“We are like Boeing.” This exact sentence was said to me in separate, back-to-back meetings at CES with Robby and Robomart. Both are autonomous vehicle companies, both are at the forefront of the emerging mobile commerce trend, and both want to be like the storied jet maker (more on that in a minute).
We write a lot about the rise of delivery, whether it’s by human, drone, self-driving car or robot. But a straight-up delivery business is different from mobile commerce. Delivery is a one-to-one transaction. You order something, a restaurant or store puts that item in some kind of vehicle that travels to your door, drops it off and then at some point travels back to a central hub empty.
Mobile commerce, on the other hand, puts the store on the road. When an order is placed, the item still arrives, but it comes with a (small) store. This model is appealing for a few reasons. First, there is no down time for the delivery vehicles. They don’t have to travel back to a central hub and refill before making another delivery, so the vehicles are generally always in use.
Additionally, mobile commerce can encourage additional purchases. You may be a student at the University of the Pacific who just ordered a Pepsi by robot, but once it arrives, the container also holds snacks that may you want to impulse buy.
Finally, this store on the go also gives the retailer more data that is closer to the point of use. If you buy a Pepsi at the store, the store has no idea when you will drink it or what you’ll do with it. But if you order a Pepsi to be delivered to you at the library, or buy one from a mobile store outside your home, chances are good that you’ll consume it pretty soon thereafter. It’s not a perfect science, but it provides more data about consumer behavior for retailers and CPG brands.
But let’s get back to Boeing.
The reason both Robby and Robomart likened themselves to Boeing is because they are in the vehicle platform biz. They don’t really care what you want to sell or where you want to sell it, they just want to be the way you get it there. And the two companies are taking very different-sized approaches.

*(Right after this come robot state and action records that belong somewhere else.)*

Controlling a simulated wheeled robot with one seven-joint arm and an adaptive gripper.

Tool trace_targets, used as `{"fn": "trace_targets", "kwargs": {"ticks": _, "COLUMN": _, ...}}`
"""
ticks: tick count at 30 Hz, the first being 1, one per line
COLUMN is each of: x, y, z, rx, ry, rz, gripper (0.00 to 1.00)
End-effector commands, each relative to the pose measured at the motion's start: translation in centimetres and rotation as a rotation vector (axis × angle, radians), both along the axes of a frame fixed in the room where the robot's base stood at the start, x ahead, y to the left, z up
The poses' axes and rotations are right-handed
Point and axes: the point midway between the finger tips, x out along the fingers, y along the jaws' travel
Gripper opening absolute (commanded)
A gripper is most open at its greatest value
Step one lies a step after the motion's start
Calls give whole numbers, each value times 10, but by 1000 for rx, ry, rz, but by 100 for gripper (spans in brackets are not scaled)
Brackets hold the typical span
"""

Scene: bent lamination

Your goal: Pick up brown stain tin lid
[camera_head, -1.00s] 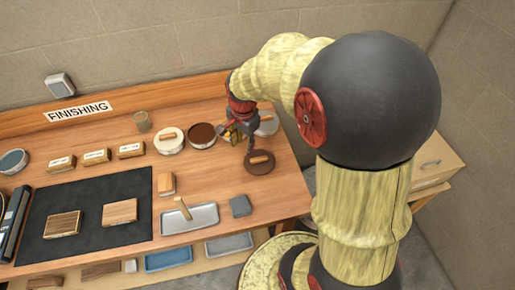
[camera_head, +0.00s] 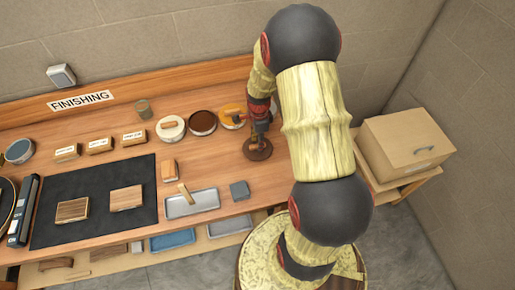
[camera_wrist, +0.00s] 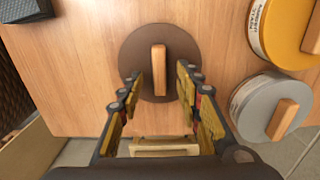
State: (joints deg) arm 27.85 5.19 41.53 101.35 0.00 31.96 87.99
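The brown stain tin lid (camera_head: 257,151) is a dark brown disc with a wooden bar handle, lying flat on the bench near its right end. In the wrist view the brown lid (camera_wrist: 185,45) is at upper centre, its handle upright in the picture. My gripper (camera_wrist: 160,83) is open, its two fingers on either side of the handle's lower part with gaps on both sides. In the head view my gripper (camera_head: 261,135) is over the lid and hides part of it. I cannot tell how high the fingertips are above it.
A yellow-lidded tin (camera_wrist: 284,30) and a grey-lidded tin (camera_wrist: 268,108) stand close by. A grey block (camera_head: 239,190) and metal tray (camera_head: 193,203) lie in front.

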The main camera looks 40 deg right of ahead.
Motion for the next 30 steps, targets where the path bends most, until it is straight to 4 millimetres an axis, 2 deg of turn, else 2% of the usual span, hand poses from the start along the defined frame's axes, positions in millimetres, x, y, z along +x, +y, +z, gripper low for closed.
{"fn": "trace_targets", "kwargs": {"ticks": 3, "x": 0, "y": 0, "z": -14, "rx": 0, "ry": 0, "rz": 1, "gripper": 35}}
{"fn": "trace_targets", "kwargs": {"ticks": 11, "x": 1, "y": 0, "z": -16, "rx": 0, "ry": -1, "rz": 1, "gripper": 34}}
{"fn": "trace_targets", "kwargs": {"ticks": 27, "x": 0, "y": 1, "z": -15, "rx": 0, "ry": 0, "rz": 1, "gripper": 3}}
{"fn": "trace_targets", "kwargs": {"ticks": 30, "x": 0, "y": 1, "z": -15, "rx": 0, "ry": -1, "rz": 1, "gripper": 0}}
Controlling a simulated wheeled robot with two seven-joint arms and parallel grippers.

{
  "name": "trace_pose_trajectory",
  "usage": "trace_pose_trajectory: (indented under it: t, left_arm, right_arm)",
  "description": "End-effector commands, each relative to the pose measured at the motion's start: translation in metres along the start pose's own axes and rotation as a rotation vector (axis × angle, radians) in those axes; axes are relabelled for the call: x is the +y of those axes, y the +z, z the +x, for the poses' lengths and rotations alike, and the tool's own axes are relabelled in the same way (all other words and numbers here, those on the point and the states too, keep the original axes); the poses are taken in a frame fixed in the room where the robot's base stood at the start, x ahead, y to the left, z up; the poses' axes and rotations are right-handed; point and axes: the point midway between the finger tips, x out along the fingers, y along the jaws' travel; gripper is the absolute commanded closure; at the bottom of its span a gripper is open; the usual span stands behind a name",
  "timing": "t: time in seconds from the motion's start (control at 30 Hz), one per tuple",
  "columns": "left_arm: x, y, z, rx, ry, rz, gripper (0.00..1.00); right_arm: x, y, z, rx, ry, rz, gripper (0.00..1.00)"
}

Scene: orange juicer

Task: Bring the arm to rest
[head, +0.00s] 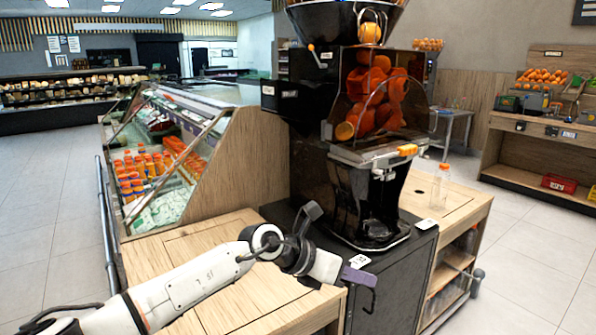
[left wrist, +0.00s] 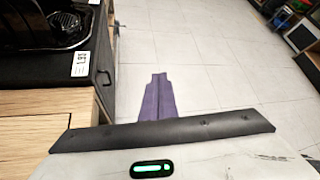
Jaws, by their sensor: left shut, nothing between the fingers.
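My left arm comes in from the lower left in the head view. Its gripper (head: 358,276) is in front of the black cabinet under the juicer, at about the height of the wooden counter top. In the left wrist view the purple fingers (left wrist: 156,98) are shut together with nothing between them, above the pale tiled floor. The black orange juicer (head: 378,120) stands behind the gripper, with orange parts behind its clear cover. My right gripper is in neither view.
The wooden counter (head: 240,290) lies under my left arm. A clear bottle (head: 440,187) stands on the counter right of the juicer. A glass display case (head: 165,150) with bottles is at the left. Open tiled floor (head: 545,255) lies at the right.

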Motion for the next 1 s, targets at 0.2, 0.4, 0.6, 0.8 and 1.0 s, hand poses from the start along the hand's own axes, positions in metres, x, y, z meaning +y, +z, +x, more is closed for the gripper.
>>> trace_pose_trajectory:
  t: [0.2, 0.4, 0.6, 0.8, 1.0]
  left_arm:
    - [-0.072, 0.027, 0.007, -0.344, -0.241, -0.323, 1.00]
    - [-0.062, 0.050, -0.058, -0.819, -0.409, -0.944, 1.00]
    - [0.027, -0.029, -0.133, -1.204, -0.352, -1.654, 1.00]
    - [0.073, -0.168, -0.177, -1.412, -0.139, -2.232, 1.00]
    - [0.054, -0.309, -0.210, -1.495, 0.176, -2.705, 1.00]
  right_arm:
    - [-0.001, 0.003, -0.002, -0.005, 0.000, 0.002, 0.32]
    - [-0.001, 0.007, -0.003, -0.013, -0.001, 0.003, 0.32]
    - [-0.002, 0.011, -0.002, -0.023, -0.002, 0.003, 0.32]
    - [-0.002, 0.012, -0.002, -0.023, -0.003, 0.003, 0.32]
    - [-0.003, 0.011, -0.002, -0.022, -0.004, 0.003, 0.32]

Robby builds small, autonomous rover robots on wheels. It leases the robots and software to brands who want to form a more direct sales channels with their consumers. In the case of Pepsi, the Robby bot has been outfitted with a cold side (using cold packs, not compressors) to keep sodas chilled and a side with no temp control for snacks like chips and snack bars. When an item is ordered, Robby delivers it, and if the consumer takes more stuff out, on-board computer vision keeps track of its inventory and charges that person accordingly.
Robby goes 20 miles on a charge and has a swappable battery, so it doesn’t have to be taken offline to charge.
Robomart, on the other hand, is thinking bigger. Robomart made a splash at CES 2018, and has been busy ever since. The company builds self-driving vehicles that are low-speed and smaller than a car (similar to a Nuro pod). They are refrigerated and can be customized to fit particular retail needs. The company says it has signed a deal with an East Coast grocer in the U.S. for a delivery pilot.
The Robomart holds more than Robby, obviously, and uses RFID tags to keep track of inventory and charge people. Robomart says this is because it will be carrying a lot of produce, and computer vision doesn’t work as well with fruits and vegetables. Robomart has a 55-mile range and travels at less than 25 mph. To appease regulators, even though Robomart is autonomous, it will at first be driven remotely by a teleoperator. Its business model also includes leasing vehicles and software to customers.
AutoX is similar to Robby and Robomart, but is taking a more hybrid approach. AutoX has regular self-driving sedans to make grocery deliveries, but it also keeps additional inventory in the backseat of the car in case the consumer wants to buy more.
Even the bigger players are getting involved in mobile commerce. Panasonic showed off its concept SPACe-Ce Mart mobile store at CES this year, and Toyota formed a joint venture with Softbank for a mobile platform that would include stores on the go.
Mobile commerce is poised to be huge, and while it may not go mainstream this year, with all this investment and activity, it looks like 2019 will be the year mobile commerce starts to get off the ground.